*WHAT THE EXERCISE ASKS*
Starting at the line with "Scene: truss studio" and stopping at the final line, retype the data below exactly; do not carry over any pictures.

*SUPPLIED INFORMATION*
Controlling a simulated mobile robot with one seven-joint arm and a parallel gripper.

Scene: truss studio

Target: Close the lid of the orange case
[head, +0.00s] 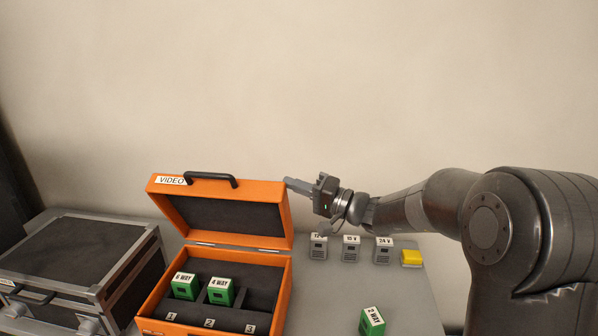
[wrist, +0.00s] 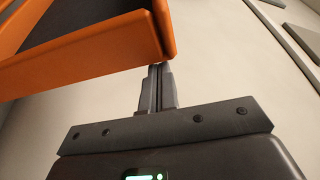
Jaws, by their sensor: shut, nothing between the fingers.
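The orange case (head: 283,285) stands on the grey table with its lid (head: 222,190) raised and leaning back. The lid has a dark lining, a black handle and a "VIDEO" label. Inside the case are numbered compartments, with green blocks labelled 6 WAY (head: 185,287) and 4 WAY (head: 220,291) in the first two; the third looks empty. My gripper (head: 288,182) is shut and empty, its fingertips at the lid's upper right corner. In the wrist view the fingers (wrist: 157,70) reach the edge of the orange lid (wrist: 120,62); whether they touch it is unclear.
Several grey blocks, one labelled 24 V (head: 384,250), stand in a row behind right of the case. A green 2 WAY block (head: 372,321) is at the front right. A dark flight case (head: 75,255) stands left. The wall is behind.

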*RESPONSE BELOW*
Scene: truss studio

Target: Close the lid of the orange case
[head, +0.00s] 
[wrist, +0.00s] 
Jaws, by their sensor: shut, nothing between the fingers.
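The orange case (head: 283,285) stands on the grey table with its lid (head: 222,190) raised and leaning back. The lid has a dark lining, a black handle and a "VIDEO" label. Inside the case are numbered compartments, with green blocks labelled 6 WAY (head: 185,287) and 4 WAY (head: 220,291) in the first two; the third looks empty. My gripper (head: 288,182) is shut and empty, its fingertips at the lid's upper right corner. In the wrist view the fingers (wrist: 157,70) reach the edge of the orange lid (wrist: 120,62); whether they touch it is unclear.
Several grey blocks, one labelled 24 V (head: 384,250), stand in a row behind right of the case. A green 2 WAY block (head: 372,321) is at the front right. A dark flight case (head: 75,255) stands left. The wall is behind.

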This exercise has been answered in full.